* [EXERCISE DESCRIPTION]: Can the data below be set down again exactly, line for line?

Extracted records
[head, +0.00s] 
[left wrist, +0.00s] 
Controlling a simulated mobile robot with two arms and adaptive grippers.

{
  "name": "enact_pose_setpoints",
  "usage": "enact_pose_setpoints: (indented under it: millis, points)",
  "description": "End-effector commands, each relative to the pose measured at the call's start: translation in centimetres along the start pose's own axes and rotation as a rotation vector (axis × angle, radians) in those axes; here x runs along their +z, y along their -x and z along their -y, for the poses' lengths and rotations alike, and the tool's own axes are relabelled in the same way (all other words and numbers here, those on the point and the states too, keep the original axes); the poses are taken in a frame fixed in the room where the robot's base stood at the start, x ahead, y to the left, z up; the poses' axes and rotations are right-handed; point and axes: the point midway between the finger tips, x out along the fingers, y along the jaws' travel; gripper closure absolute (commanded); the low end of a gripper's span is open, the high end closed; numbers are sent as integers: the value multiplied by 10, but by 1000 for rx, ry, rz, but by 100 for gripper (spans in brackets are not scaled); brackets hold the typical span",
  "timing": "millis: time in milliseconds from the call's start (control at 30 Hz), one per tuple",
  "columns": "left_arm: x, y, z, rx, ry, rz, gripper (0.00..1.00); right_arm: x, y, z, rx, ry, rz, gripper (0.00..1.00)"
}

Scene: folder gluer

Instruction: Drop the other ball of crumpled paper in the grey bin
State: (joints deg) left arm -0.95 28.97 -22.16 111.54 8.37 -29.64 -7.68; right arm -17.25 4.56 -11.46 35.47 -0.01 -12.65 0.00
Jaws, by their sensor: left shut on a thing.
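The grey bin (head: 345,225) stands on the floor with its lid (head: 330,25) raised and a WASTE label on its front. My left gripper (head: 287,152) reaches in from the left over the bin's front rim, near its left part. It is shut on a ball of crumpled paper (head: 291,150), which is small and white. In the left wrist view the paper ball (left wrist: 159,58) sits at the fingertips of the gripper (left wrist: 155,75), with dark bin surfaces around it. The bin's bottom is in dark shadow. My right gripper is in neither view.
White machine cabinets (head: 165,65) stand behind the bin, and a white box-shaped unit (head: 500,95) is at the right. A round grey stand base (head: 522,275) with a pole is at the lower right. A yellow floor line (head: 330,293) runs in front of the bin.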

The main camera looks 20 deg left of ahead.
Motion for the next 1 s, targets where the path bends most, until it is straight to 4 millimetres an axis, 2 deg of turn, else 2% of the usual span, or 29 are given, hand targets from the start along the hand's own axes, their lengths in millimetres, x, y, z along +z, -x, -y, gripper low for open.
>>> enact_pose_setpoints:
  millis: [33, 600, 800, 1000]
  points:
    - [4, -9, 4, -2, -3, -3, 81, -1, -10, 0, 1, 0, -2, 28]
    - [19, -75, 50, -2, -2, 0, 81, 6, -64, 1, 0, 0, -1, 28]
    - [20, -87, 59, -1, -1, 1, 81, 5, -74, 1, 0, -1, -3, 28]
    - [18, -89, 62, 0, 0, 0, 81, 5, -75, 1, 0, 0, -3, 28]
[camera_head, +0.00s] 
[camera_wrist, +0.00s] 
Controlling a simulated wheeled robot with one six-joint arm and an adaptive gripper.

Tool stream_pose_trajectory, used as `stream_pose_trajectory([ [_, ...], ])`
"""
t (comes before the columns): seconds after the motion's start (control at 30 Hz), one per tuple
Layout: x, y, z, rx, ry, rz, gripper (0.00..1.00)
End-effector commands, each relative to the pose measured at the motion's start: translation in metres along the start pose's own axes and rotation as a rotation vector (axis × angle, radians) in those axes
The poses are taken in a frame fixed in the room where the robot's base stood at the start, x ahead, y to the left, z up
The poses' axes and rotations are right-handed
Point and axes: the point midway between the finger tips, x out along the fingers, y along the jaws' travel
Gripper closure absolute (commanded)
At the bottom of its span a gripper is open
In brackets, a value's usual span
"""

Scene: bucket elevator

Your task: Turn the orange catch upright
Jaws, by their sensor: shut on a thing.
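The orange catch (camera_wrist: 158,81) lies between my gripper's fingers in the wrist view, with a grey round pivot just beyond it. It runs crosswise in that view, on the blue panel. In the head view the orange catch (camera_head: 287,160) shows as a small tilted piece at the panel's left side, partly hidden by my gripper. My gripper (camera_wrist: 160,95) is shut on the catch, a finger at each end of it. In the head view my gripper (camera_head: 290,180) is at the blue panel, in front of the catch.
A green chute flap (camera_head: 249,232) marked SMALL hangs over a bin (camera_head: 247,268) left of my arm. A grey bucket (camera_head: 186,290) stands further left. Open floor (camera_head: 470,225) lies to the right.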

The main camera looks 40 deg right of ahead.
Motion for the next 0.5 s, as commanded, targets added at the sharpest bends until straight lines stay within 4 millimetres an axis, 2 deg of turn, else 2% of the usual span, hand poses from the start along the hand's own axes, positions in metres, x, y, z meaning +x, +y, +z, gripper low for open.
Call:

* [SOLUTION TO THIS TASK]:
[head, +0.00s] 
[left wrist, +0.00s] 
Controlling a simulated mobile robot with two arms and adaptive grippers.

{
  "name": "enact_pose_setpoints",
  "usage": "enact_pose_setpoints: (indented under it: millis, points)",
  "description": "End-effector commands, each relative to the pose measured at the call's start: translation in centimetres along the start pose's own axes and rotation as a rotation vector (axis × angle, radians) in those axes; here x runs along their +z, y along their -x and z along their -y, for the poses' lengths and rotations alike, and the tool's own axes are relabelled in the same way (all other words and numbers here, those on the point and the states too, keep the original axes); the poses are taken in a frame fixed in the room where the robot's base stood at the start, x ahead, y to the left, z up; the poses' axes and rotations are right-handed; point and axes: the point midway between the finger tips, x out along the fingers, y along the jaws' travel; gripper closure absolute (commanded); the low end of a gripper's span is open, the high end closed; numbers are sent as integers: the value multiplied by 10, but by 1000 for rx, ry, rz, but by 100 for gripper (spans in brackets are not scaled); brackets hold the typical span",
  "timing": "millis: time in milliseconds from the call's start (control at 30 Hz), one per tuple",
  "columns": "left_arm: x, y, z, rx, ry, rz, gripper (0.00..1.00); right_arm: x, y, z, rx, ry, rz, gripper (0.00..1.00)"
}

Scene: folder gluer

Instruction: Drop the other ball of crumpled paper in the grey bin
State: (joints deg) left arm -0.95 28.97 -22.16 111.54 8.37 -29.64 -7.68; right arm -17.25 4.56 -11.46 35.47 -0.01 -12.65 0.00
Jaws, by their sensor: left shut on a thing.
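The grey bin (head: 345,225) stands on the floor with its lid (head: 330,25) raised and a WASTE label on its front. My left gripper (head: 287,152) reaches in from the left over the bin's front rim, near its left part. It is shut on a ball of crumpled paper (head: 291,150), which is small and white. In the left wrist view the paper ball (left wrist: 159,58) sits at the fingertips of the gripper (left wrist: 155,75), with dark bin surfaces around it. The bin's bottom is in dark shadow. My right gripper is in neither view.
White machine cabinets (head: 165,65) stand behind the bin, and a white box-shaped unit (head: 500,95) is at the right. A round grey stand base (head: 522,275) with a pole is at the lower right. A yellow floor line (head: 330,293) runs in front of the bin.

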The main camera looks 20 deg left of ahead.
Motion for the next 1 s, targets where the path bends most, until it is straight to 4 millimetres an axis, 2 deg of turn, else 2% of the usual span, or 29 are given, hand targets from the start along the hand's own axes, their lengths in millimetres, x, y, z along +z, -x, -y, gripper low for open.
>>> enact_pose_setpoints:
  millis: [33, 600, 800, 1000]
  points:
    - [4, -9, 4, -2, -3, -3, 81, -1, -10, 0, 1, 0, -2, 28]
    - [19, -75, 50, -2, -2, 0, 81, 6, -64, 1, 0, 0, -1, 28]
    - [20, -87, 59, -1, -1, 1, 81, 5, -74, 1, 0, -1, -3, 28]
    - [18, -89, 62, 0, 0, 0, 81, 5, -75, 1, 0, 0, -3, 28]
[camera_head, +0.00s] 
[camera_wrist, +0.00s] 
Controlling a simulated wheeled robot with one six-joint arm and an adaptive gripper.

Tool stream_pose_trajectory, used as `stream_pose_trajectory([ [_, ...], ])`
"""
t (comes before the columns): seconds after the motion's start (control at 30 Hz), one per tuple
Layout: x, y, z, rx, ry, rz, gripper (0.00..1.00)
End-effector commands, each relative to the pose measured at the motion's start: translation in metres along the start pose's own axes and rotation as a rotation vector (axis × angle, radians) in those axes
The poses are taken in a frame fixed in the room where the robot's base stood at the start, x ahead, y to the left, z up
The poses' axes and rotations are right-handed
Point and axes: the point midway between the finger tips, x out along the fingers, y along the jaws' travel
Gripper closure absolute (commanded)
At the bottom of its span a gripper is open
In brackets, a value's usual span
"""

Scene: bucket elevator

Your task: Turn the orange catch upright
Jaws, by their sensor: shut on a thing.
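The orange catch (camera_wrist: 158,81) lies between my gripper's fingers in the wrist view, with a grey round pivot just beyond it. It runs crosswise in that view, on the blue panel. In the head view the orange catch (camera_head: 287,160) shows as a small tilted piece at the panel's left side, partly hidden by my gripper. My gripper (camera_wrist: 160,95) is shut on the catch, a finger at each end of it. In the head view my gripper (camera_head: 290,180) is at the blue panel, in front of the catch.
A green chute flap (camera_head: 249,232) marked SMALL hangs over a bin (camera_head: 247,268) left of my arm. A grey bucket (camera_head: 186,290) stands further left. Open floor (camera_head: 470,225) lies to the right.

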The main camera looks 40 deg right of ahead.
Motion for the next 0.5 s, as commanded, targets added at the sharpest bends until straight lines stay within 4 millimetres an axis, 2 deg of turn, else 2% of the usual span, hand poses from the start along the hand's own axes, positions in metres, x, y, z meaning +x, +y, +z, gripper low for open.
Call:

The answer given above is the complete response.